Il reste beaucoup à faire pour améliorer la gouvernance des PME et des ETI françaises, estime Denis Terrien. Surtout que la mise en place d’un conseil d’administration et le recours à des administrateurs extérieurs sont des facteurs de compétitivité, selon lui — Photo : DR

Le Journal des Entreprises : Bruno Le Maire se félicitait récemment du progrès fait par les entreprises françaises en matière de gouvernance. Les PME et les ETI sont-elles concernées par ces progrès ?

Denis Terrien : Il est vrai que le sujet de la gouvernance a été plus discuté et mis en place dans les grandes entreprises ces dix dernières années. Dans ces sociétés, la gouvernance s’est bien améliorée et, quand des cas de mauvaise gestion sont avérés, ils sont la plupart du temps liés à un problème de gouvernance. Une bonne gouvernance aide à améliorer la compétitivité des entreprises. Malgré cela, l’apport d’une bonne gouvernance est moins compris par certains dirigeants des ETI et des PME.

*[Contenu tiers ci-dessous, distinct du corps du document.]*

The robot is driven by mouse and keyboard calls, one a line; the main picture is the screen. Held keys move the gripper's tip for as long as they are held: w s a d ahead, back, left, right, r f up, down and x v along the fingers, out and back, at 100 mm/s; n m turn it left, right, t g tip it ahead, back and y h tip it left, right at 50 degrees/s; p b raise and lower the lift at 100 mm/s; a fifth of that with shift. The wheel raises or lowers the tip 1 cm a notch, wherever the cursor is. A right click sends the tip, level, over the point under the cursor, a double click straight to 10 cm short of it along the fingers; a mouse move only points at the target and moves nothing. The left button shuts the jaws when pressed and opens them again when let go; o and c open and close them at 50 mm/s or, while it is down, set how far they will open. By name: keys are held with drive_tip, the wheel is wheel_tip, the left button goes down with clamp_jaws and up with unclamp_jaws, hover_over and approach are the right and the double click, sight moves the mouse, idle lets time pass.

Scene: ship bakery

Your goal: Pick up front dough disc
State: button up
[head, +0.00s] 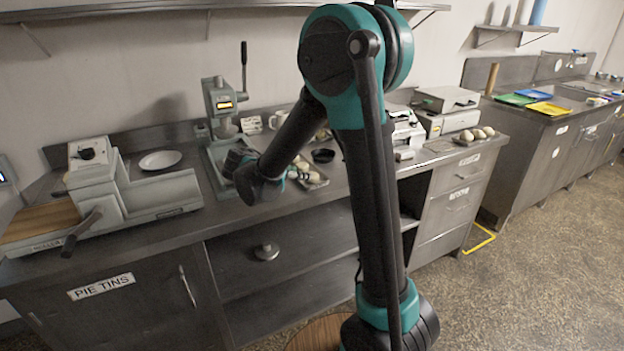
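Pale, rounded dough pieces lie on a small metal tray (322,184) on the steel counter, partly hidden behind my arm. I cannot tell which of them is the front dough disc. My gripper (250,188) is a dark shape at the end of my bent arm, over the counter's front edge, left of that tray. Its fingers are too dark and small to tell open from shut, and I see nothing held in it.
A dough press (222,105) with a lever stands behind my gripper. A dough sheeter (120,185) and a white plate (160,160) are at left. More dough pieces (474,134) lie at right by a grey machine (445,100). A small knobbed metal object (266,251) sits on the shelf below.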

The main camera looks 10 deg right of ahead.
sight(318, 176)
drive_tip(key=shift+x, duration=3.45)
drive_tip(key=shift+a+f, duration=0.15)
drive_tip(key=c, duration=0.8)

Quels sont les freins dans les PME ?

D. T. : Généralement, le dirigeant de PME détient, parfois avec sa famille, le capital de l’entreprise qu’il dirige. Il peut percevoir la mise en place d’un conseil d’administration ou l’arrivée d’administrateurs extérieurs comme une intrusion dans « son » entreprise. Et il pense que cette intrusion ne va pas l’aider, voire, parfois, le bloquer.

Comment améliorer la gouvernance des PME et ETI

Qu’ont à gagner les PME et les ETI à mettre en place des règles définissant la manière dont elles sont gérées et contrôlées ?

D. T. : Certains dirigeants ont peur de se doter d’un conseil d’administration, parce qu’ils craignent que ce conseil aille décider à leur place. Mais la décision appartient toujours au directeur général. C’est toujours lui qui porte la société. La différence, c’est qu’il le fait dans un cadre qui est défini par le conseil d’administration.

« Dans un conseil d'administration, il faut mettre les sujets tabous sur la table et oser en parler. »

Les entreprises familiales qui osent s’ouvrir à des administrateurs extérieurs en retirent généralement un bénéfice. Ces administrateurs aident le DG ou le PDG. La plupart des dirigeants se sentent très seuls. Il est bon d’avoir une personne avec qui on peut échanger des idées, se faire challenger, même si, in fine, il appartient toujours au dirigeant de décider.

Qu’est-ce qu’une bonne gouvernance d’entreprise ?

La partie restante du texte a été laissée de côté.